Baca juga: Tampil Lengkap di Synchronize Fest 2025, Kangen Band Janji Tak Akan Bubar Lagi

Ia tewas pada 7 September 2004 di atas pesawat Garuda Indonesia dalam perjalanan menuju Belanda untuk melanjutkan studi S2. 

Kematiannya disebabkan karena diracun arsenik dalam penerbangan tersebut.

Sementara Marsinah dikenal sebagai aktivis buruh sekaligus pekerja pabrik di Porong, Sidoarjo, Jawa Timur.

Jasadnya ditemukan di hutan di Wilangan, Kabupaten Nganjuk, Jawa Timur.

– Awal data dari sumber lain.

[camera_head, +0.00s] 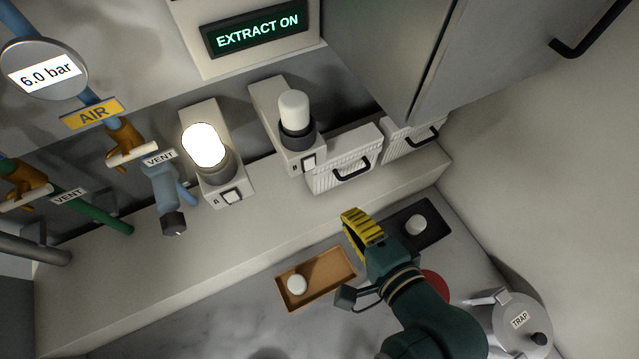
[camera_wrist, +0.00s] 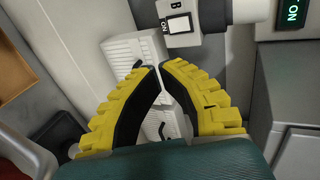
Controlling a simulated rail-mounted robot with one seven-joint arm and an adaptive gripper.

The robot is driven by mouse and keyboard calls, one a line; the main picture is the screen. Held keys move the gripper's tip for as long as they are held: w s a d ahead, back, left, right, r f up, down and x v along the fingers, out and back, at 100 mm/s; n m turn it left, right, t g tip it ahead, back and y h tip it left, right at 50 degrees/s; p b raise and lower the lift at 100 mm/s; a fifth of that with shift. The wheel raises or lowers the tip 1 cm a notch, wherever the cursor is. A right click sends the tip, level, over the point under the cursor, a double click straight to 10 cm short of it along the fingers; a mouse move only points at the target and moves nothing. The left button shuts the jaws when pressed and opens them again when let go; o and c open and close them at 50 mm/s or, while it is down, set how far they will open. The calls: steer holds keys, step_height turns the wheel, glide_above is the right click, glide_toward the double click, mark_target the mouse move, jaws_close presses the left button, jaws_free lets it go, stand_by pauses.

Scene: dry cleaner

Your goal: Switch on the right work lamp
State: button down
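The right work lamp (camera_head: 293,113), marked B, has a white, unlit bulb in a dark collar on a grey base. Its white rocker switch (camera_head: 308,161) is at the base's front end. In the wrist view, the switch (camera_wrist: 179,25) shows at the top, marked ON beside it, with a B above. My gripper (camera_head: 352,214) has yellow ribbed fingers and is below and to the right of the switch, apart from it. In the wrist view, the fingertips (camera_wrist: 161,67) meet with nothing visible between them, below the switch.
The left lamp (camera_head: 204,146), marked A, glows. White louvred boxes with black handles (camera_head: 351,168) stand right of lamp B. A grey cabinet (camera_head: 390,45) hangs above. An orange tray (camera_head: 316,279), dark tray (camera_head: 437,222) and TRAP canister (camera_head: 515,325) stand on the counter.

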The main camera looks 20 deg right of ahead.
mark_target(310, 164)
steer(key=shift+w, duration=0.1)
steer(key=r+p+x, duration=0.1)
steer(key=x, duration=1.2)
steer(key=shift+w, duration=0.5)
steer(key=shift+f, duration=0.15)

Hasil autopsi menunjukkan Marsinah meninggal akibat penyiksaan berat.

Marsinah kemudian menjadi simbol perjuangan hak-hak buruh, khususnya di masa Orde Baru.

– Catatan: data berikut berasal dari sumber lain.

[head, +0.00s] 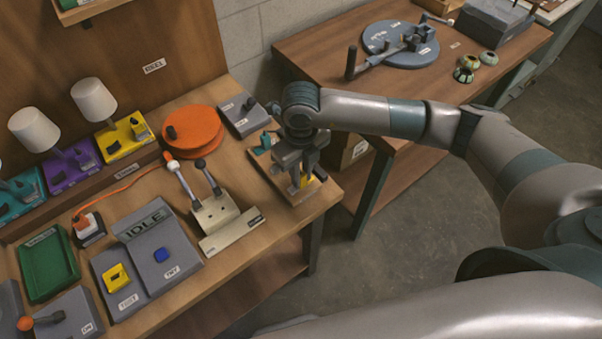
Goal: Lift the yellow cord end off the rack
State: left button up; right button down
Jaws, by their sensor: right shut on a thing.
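My right gripper (297,177) points down over the small wooden rack (306,199) at the right end of the bench. It is shut on the yellow cord end (294,189), which shows as a small patch of yellow between and below the fingers. The fingers hide most of it, and I cannot tell whether it still touches the rack. A teal piece (265,141) sits at the rack's far left end, beside the gripper. My left gripper is not in view.
Left of the rack are a grey block (242,115), an orange disc (193,132) and a lever fixture (215,212). Lamps on purple and yellow bases (123,138) stand along the back. A second table (450,60) with a blue-grey turntable (398,45) lies beyond my right arm.

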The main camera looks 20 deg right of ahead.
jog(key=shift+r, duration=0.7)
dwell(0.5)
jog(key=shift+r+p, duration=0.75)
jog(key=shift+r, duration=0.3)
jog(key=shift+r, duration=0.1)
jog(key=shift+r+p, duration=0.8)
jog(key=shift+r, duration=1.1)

Sedangkan Wiji Thukul dikenal sebagai penyair sekaligus aktivis Indonesia. Karya puisinya kritis terhadap Pemerintah Orde Baru.

Ia dinyatakan hilang sejak tahun 1998. Diduga diculik. Hingga kini tidak diketahui keberadaannya.

Foto-foto mereka tampil beriringan dengan lirik lagu yang sarat makna perdamaian.

"Andai ku malaikat kupotong sayapku / Dan rasakan perih di dunia bersamamu / Perang kan berakhir cinta kan abadi / Di tanah anarki romansa terjadi," tulis lirik tersebut.

Suasana semakin tegang saat lagu Luka Indonesia dibawakan. 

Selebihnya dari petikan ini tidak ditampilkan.